───── Task input ─────
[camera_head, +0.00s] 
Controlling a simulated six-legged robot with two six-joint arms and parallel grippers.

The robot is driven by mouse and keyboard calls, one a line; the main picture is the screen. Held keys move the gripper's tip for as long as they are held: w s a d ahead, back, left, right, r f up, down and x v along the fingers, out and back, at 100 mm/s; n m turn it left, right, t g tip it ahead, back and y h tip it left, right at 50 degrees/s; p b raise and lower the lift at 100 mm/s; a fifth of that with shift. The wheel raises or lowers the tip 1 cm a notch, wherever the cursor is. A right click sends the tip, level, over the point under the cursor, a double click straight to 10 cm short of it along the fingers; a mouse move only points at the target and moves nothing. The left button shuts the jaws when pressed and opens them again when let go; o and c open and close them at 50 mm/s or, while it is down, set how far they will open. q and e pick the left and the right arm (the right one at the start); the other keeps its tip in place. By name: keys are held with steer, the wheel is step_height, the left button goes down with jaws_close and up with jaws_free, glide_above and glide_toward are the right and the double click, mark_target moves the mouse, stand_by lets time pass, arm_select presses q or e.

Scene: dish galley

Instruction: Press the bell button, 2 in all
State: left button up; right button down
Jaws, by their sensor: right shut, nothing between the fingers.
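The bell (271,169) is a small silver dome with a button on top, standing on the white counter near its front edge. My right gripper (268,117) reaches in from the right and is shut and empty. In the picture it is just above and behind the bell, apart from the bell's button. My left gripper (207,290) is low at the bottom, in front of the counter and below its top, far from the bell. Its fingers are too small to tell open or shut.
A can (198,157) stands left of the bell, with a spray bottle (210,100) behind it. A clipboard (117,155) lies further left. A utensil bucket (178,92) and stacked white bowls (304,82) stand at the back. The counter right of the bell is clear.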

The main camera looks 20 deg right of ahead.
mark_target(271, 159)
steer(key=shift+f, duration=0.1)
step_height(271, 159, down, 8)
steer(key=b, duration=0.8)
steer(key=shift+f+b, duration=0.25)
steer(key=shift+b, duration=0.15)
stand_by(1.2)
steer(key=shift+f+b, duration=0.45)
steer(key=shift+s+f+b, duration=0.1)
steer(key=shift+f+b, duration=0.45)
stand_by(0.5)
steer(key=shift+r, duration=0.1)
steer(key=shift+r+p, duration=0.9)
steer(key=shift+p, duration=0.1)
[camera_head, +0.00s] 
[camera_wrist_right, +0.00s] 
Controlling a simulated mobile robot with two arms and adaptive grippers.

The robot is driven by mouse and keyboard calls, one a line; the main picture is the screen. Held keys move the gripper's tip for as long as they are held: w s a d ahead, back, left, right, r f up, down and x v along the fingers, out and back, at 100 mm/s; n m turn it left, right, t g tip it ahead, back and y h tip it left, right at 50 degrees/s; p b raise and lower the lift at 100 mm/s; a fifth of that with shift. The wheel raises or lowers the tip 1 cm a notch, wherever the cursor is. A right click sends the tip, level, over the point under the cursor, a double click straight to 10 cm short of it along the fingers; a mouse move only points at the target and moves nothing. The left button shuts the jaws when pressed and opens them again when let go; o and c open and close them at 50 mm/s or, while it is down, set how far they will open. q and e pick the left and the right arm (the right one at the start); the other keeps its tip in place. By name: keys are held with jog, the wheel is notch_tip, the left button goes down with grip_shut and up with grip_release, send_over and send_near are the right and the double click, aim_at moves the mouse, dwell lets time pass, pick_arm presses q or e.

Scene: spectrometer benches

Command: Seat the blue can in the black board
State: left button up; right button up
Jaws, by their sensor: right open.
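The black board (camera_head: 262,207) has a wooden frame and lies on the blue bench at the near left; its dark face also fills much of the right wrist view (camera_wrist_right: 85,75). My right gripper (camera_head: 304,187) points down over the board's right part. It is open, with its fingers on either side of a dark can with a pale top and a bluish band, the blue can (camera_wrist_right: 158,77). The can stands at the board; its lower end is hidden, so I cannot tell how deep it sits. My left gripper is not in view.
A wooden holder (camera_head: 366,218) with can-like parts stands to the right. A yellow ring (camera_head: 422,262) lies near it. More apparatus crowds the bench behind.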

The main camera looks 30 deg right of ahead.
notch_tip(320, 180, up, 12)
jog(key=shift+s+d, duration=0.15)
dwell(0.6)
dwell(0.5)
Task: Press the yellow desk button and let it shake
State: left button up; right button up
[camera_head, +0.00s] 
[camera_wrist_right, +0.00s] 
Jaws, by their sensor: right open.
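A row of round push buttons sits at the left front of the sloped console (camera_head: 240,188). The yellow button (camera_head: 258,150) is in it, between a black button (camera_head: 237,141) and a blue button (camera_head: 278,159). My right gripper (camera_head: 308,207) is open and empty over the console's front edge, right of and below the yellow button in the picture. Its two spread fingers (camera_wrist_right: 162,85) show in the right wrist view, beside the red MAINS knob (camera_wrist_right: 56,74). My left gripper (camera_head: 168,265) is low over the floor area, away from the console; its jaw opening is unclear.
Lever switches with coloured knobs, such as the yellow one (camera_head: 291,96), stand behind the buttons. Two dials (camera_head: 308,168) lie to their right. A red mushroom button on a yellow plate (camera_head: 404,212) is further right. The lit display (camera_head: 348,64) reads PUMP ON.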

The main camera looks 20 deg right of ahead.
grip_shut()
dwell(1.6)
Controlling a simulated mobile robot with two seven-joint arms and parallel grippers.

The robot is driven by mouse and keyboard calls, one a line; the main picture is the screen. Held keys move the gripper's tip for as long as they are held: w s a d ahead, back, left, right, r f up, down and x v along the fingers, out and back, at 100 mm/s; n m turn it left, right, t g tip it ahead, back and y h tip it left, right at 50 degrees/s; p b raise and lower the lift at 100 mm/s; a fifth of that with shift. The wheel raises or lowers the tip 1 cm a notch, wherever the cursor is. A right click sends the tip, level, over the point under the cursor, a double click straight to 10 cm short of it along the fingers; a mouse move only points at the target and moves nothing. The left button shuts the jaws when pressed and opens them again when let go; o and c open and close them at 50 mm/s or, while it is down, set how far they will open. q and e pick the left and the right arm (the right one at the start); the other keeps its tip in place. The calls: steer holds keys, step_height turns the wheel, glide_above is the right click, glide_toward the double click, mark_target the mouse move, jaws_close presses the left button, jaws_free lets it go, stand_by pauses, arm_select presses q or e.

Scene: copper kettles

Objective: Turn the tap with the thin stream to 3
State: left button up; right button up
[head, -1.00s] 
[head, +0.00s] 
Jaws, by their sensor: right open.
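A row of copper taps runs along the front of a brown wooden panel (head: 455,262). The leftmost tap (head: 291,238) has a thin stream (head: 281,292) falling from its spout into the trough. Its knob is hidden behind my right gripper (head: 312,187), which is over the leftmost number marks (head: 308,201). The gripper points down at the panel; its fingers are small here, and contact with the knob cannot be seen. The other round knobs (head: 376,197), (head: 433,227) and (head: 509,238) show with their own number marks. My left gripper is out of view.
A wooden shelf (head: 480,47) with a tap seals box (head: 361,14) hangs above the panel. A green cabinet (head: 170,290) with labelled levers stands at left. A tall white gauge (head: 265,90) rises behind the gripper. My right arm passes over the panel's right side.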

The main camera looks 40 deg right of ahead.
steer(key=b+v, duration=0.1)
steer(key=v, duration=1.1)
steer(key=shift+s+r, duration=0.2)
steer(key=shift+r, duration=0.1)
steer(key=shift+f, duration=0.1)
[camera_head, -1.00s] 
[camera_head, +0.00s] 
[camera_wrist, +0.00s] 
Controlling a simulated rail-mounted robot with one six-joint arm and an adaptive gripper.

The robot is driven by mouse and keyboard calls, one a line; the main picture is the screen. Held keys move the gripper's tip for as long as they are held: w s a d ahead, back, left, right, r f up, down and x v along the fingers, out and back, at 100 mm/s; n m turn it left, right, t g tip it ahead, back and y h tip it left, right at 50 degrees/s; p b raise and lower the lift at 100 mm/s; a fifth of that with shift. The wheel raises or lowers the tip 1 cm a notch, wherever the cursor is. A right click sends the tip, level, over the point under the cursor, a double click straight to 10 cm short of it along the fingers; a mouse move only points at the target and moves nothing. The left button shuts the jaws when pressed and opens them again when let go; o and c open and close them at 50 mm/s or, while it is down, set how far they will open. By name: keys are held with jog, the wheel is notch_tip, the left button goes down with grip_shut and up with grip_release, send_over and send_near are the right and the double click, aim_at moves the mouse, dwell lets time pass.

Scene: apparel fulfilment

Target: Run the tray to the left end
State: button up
─────
**Objective**
Copy out every line of the data that includes the word "Controlling".

**The result**
Controlling a simulated six-legged robot with two six-joint arms and parallel grippers.
Controlling a simulated mobile robot with two arms and adaptive grippers.
Controlling a simulated mobile robot with two seven-joint arms and parallel grippers.
Controlling a simulated rail-mounted robot with one six-joint arm and an adaptive gripper.

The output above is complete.